Exercise goal: Give back exactly the lines from the beginning of the listing below to the line holding "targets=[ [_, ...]", both ends included; the pictures stay out.

Material:
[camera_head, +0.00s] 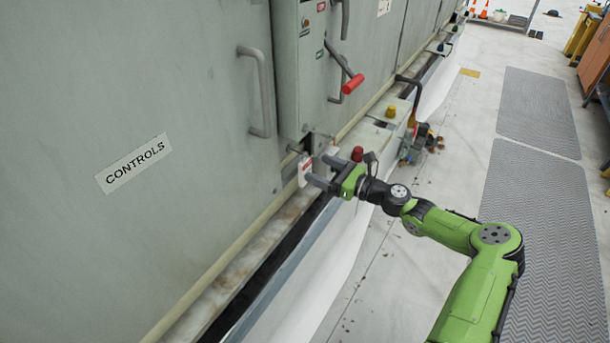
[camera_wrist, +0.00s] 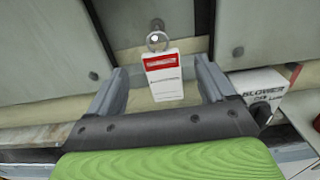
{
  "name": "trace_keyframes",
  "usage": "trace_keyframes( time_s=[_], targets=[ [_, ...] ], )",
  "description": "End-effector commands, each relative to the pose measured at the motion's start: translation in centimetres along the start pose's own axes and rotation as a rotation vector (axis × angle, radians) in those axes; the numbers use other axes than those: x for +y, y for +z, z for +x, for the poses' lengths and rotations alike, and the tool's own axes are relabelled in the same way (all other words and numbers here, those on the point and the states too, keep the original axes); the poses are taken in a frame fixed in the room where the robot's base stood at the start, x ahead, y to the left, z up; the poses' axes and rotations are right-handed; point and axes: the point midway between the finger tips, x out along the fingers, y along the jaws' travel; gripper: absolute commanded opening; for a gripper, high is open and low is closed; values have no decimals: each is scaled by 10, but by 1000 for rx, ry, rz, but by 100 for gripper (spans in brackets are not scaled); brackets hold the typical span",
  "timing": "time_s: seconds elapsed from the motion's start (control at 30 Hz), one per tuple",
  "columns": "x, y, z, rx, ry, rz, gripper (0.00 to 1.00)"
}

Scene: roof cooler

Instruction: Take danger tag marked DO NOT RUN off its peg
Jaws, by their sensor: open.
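The danger tag (camera_wrist: 163,80) is a white tag with a red band at its top, too small to read. It hangs by a metal ring (camera_wrist: 158,41) at the top centre of the wrist view. In the head view the tag (camera_head: 304,170) shows at the cabinet's lower edge, just beyond my fingertips. My gripper (camera_head: 318,167) is open in front of it. In the wrist view my gripper (camera_wrist: 162,84) has one finger on each side of the tag, with gaps on both sides. The peg itself is hard to make out behind the ring.
A grey cabinet wall with a CONTROLS label (camera_head: 134,163) and a handle (camera_head: 258,92) stands at left. A red-handled lever (camera_head: 352,84) is above my gripper. A white BLOWER box (camera_wrist: 258,88) sits close to my right finger. The floor at right is mostly clear.

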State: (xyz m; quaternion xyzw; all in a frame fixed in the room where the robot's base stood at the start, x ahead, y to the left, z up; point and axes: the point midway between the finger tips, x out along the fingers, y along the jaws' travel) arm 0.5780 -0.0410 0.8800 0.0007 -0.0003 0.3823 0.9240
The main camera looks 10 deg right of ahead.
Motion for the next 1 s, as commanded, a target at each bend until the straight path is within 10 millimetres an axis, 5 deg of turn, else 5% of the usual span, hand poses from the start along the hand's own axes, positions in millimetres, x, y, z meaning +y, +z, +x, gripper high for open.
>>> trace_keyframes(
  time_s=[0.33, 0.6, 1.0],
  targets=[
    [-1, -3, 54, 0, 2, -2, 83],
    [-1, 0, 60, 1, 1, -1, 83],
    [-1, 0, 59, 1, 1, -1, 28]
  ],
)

Written solution:
[camera_head, +0.00s] 
[camera_wrist, +0.00s] 
{
  "name": "trace_keyframes",
  "usage": "trace_keyframes( time_s=[_], targets=[ [_, ...] ], )",

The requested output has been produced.